The class liked it. Beto never let on that he was an amateur.

Soon Beto was so much in demand he was traveling frequently to Bogota to do TV ads. In 1992 he moved permanently to Bogota where he was hired by one of the top gyms.

By now he was fully accepted within the country's fashion elite. He was hired by Sony Music to work with some of its singers on their dance moves, artistic expression and stage presence. He also helped with choreography on the 1996 breakthrough album, Pies Descalzos by top Colombian singer-songwriter Shakira.

But Beto says his dream was always to come to Miami to be with his mother. Ironically, his mother returned to Colombia in 1995 where they were reunited after 10 years apart.

Four years later, Beto was ready to make his move. Colombia's long-running drug-fueled conflict had reached a new peak of violence, prompting an exodus of Colombians headed for Miami. Among them were many of the country's wealthy Jewish elite who were some of Beto's best clients in Bogota.

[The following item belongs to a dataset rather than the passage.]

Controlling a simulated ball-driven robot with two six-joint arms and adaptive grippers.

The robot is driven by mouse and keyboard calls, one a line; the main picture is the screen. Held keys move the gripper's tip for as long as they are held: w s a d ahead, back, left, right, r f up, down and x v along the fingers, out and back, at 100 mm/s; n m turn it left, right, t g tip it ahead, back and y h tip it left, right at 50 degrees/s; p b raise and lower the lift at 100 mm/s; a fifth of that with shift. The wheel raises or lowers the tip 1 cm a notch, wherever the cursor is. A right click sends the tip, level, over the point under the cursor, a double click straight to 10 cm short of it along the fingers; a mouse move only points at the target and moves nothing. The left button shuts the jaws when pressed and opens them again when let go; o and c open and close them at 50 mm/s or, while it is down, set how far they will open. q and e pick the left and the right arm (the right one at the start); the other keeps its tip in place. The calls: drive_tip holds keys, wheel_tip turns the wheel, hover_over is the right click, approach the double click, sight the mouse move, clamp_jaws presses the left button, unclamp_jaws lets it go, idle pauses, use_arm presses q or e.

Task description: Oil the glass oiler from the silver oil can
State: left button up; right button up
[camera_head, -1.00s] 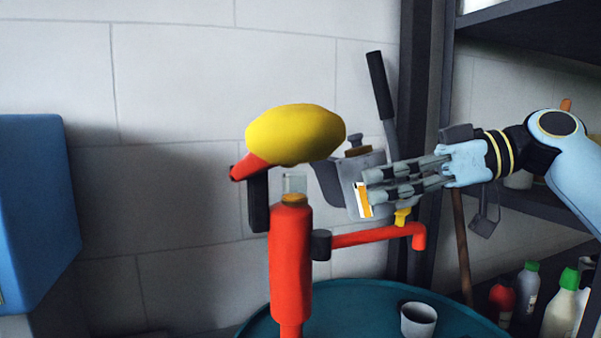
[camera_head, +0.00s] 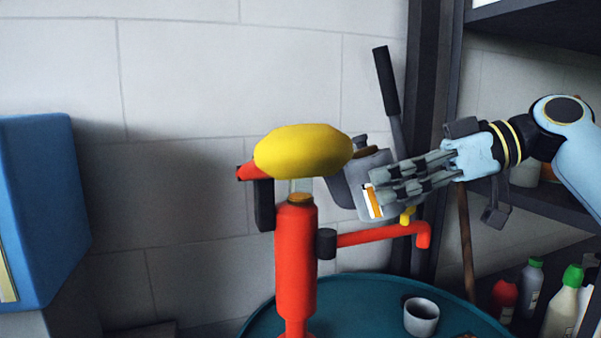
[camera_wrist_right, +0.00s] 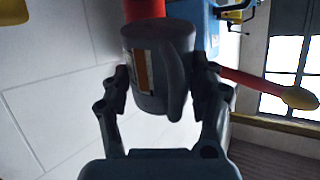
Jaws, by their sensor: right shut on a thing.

He struggled at first in Miami. He spent his first two nights sleeping in a park outside the downtown Intercontinental Hotel. Speaking no English he was turned away at several of the gyms where he is now a top attraction.

But then his luck began to change. Friends got him an introduction at the upscale Williams Island gym in north Miami-Dade. Soon he was being signed up at gyms all over Miami.

The lack of English didn't bother Peter Cicale, owner of the Olympia gym in Aventura. "It's all body language," said Cicale. "He speaks through his body." Now Beto does two weekly classes at Olympia with a regular attendance of about 160 people per class.

Perlman hopes Zumba will take off nationwide. Beto spent Memorial Day weekend at a Miami Beach hotel training an army of 150 Zumba instructors from all over the country. He recently signed a deal with Kellogg's to promote its health products to Hispanics.

For now Beto is content driving around Miami from gym to gym on his new Honda motorbike. He doesn't need endorphins to feel good about himself.

"I knew the moment I stepped off the plane I was going to gobble up this country."